> [PROBLEM REQUIREMENTS]: Leave out any picture and return the remaining listing below exactly as given.

== DATA SECTION

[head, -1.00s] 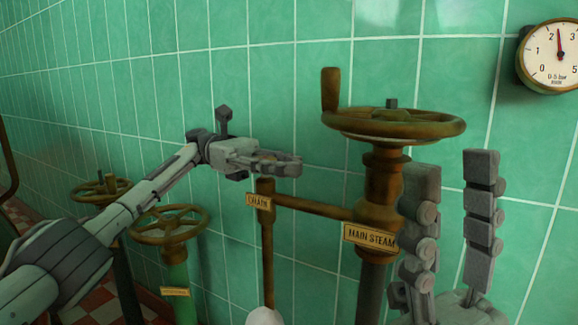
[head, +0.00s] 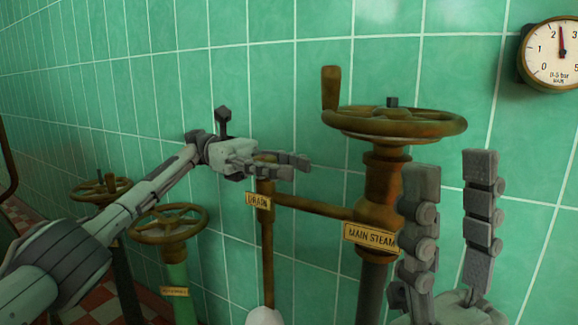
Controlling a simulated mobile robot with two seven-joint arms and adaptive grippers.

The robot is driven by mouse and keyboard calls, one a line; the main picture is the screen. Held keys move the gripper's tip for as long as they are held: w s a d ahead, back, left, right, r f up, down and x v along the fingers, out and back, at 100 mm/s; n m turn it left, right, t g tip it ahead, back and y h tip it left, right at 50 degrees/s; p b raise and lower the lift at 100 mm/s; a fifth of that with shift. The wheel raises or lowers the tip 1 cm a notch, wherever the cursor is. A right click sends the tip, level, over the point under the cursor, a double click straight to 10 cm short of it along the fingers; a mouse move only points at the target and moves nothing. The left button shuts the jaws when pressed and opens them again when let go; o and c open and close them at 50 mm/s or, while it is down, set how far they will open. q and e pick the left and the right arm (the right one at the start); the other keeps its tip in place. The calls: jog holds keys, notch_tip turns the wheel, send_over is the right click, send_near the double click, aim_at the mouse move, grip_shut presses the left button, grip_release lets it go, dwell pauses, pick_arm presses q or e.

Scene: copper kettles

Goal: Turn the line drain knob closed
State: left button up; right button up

====

> [RESULT]:
[head, -1.00s] 
[head, +0.00s] 
Controlling a simulated mobile robot with two seven-joint arms and adaptive grippers.

The robot is driven by mouse and keyboard calls, one a line; the main picture is the screen. Held keys move the gripper's tip for as long as they are held: w s a d ahead, back, left, right, r f up, down and x v along the fingers, out and back, at 100 mm/s; n m turn it left, right, t g tip it ahead, back and y h tip it left, right at 50 degrees/s; p b raise and lower the lift at 100 mm/s; a fifth of that with shift. The wheel raises or lowers the tip 1 cm a notch, wherever the cursor is. A right click sends the tip, level, over the point under the cursor, a double click straight to 10 cm short of it along the fingers; a mouse move only points at the target and moves nothing. The left button shuts the jaws when pressed and opens them again when let go; o and c open and close them at 50 mm/s or, while it is down, set how far they will open. q and e pick the left and the right arm (the right one at the start); the other keeps its tip in place. The calls: jog holds keys, notch_tip turns the wheel, send_over is the right click, send_near the double click, aim_at the mouse move, grip_shut presses the left button, grip_release lets it go, dwell pauses, pick_arm presses q or e.

Scene: copper kettles

Goal: Turn the line drain knob closed
State: left button up; right button up

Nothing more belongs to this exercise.